PROBLEM TO SOLVE –
Without the pictures, print the lines running from the beginning of the material to the line containing "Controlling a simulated", both ends included.

AVAILABLE DATA –
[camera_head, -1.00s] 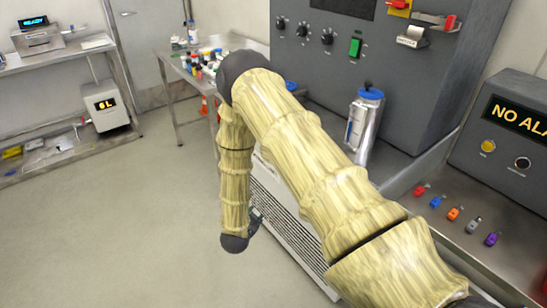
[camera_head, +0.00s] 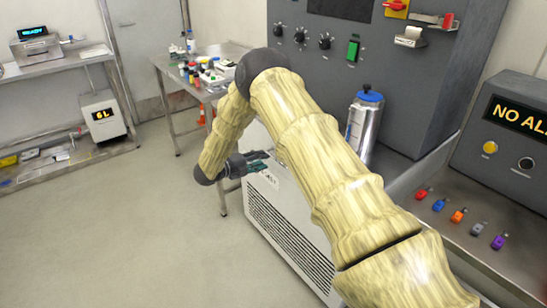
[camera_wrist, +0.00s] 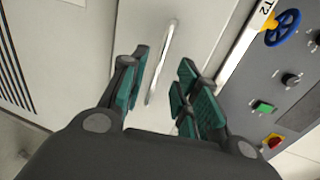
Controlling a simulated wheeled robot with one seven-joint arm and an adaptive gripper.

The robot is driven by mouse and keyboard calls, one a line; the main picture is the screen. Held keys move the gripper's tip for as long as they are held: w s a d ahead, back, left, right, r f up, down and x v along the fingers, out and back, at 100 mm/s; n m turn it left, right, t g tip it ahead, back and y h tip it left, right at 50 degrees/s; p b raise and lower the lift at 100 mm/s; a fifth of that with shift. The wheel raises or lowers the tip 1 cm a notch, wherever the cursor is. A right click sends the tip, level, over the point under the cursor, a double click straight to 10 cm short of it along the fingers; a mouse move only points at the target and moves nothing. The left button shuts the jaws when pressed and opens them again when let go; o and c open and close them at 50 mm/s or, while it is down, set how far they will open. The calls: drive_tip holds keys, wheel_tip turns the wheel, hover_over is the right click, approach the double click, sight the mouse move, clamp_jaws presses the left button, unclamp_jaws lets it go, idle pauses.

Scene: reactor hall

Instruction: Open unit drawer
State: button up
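The white unit (camera_head: 262,196) stands below the grey console in the head view, with a vented grille on its side. In the wrist view a pale front panel (camera_wrist: 210,35) carries a slim metal bar handle (camera_wrist: 162,62). My gripper (camera_wrist: 164,66) is open, with its green-padded fingers on either side of the handle in the picture. I cannot tell how far the handle lies beyond the fingertips. In the head view my gripper (camera_head: 262,163) is beside the unit's upper part. My arm hides part of the unit. The panel appears closed.
A grey control panel (camera_wrist: 262,85) with a blue valve wheel (camera_wrist: 283,27) is at the right in the wrist view. A metal canister (camera_head: 364,125) stands by the console. A table (camera_head: 205,92) with bottles is behind. The floor at left is clear.

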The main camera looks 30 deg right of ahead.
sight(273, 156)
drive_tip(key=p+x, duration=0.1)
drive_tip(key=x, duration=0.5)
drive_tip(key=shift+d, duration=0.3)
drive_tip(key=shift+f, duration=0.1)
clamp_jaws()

COMPLETED TASK –
[camera_head, -1.00s] 
[camera_head, +0.00s] 
[camera_wrist, +0.00s] 
Controlling a simulated wheeled robot with one seven-joint arm and an adaptive gripper.

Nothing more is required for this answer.